[SUPPLIED MATERIAL]
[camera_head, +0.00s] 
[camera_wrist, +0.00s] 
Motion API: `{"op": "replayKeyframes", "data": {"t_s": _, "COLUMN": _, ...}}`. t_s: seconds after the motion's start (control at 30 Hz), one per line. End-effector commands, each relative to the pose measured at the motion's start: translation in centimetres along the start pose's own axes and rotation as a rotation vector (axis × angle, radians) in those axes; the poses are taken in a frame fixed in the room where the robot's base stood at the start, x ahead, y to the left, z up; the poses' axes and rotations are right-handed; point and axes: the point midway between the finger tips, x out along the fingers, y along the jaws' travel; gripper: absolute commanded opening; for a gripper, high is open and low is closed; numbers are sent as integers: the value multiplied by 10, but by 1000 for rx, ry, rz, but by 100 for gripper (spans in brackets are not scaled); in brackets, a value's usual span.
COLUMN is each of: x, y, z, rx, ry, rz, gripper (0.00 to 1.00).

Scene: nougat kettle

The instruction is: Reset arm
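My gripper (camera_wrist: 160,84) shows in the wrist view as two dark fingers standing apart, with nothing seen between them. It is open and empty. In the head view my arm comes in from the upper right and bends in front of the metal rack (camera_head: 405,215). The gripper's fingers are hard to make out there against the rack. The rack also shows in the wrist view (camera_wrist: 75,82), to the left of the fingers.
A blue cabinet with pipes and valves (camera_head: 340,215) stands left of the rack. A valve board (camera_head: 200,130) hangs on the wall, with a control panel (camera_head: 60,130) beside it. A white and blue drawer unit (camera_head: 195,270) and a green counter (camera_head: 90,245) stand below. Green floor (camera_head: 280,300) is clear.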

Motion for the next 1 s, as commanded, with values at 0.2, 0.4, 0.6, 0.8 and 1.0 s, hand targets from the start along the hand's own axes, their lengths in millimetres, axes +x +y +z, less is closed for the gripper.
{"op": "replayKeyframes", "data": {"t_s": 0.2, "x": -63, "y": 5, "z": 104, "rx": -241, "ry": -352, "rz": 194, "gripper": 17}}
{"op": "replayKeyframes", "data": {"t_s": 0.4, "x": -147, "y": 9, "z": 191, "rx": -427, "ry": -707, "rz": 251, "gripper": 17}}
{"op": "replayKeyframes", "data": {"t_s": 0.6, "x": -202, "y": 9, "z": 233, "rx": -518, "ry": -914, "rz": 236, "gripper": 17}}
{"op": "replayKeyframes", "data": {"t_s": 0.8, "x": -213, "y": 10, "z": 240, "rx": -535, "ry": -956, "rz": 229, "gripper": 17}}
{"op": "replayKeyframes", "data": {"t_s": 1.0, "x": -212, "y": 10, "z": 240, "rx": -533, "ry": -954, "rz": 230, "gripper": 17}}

[TASK DESCRIPTION]
Take the line holding "Motion for the" and all lines after it through the end of the data, and set them down exactly.

[FINISHED ANSWER]
Motion for the next 1 s, as commanded, with values at 0.2, 0.4, 0.6, 0.8 and 1.0 s, hand targets from the start along the hand's own axes, their lengths in millimetres, axes +x +y +z, less is closed for the gripper.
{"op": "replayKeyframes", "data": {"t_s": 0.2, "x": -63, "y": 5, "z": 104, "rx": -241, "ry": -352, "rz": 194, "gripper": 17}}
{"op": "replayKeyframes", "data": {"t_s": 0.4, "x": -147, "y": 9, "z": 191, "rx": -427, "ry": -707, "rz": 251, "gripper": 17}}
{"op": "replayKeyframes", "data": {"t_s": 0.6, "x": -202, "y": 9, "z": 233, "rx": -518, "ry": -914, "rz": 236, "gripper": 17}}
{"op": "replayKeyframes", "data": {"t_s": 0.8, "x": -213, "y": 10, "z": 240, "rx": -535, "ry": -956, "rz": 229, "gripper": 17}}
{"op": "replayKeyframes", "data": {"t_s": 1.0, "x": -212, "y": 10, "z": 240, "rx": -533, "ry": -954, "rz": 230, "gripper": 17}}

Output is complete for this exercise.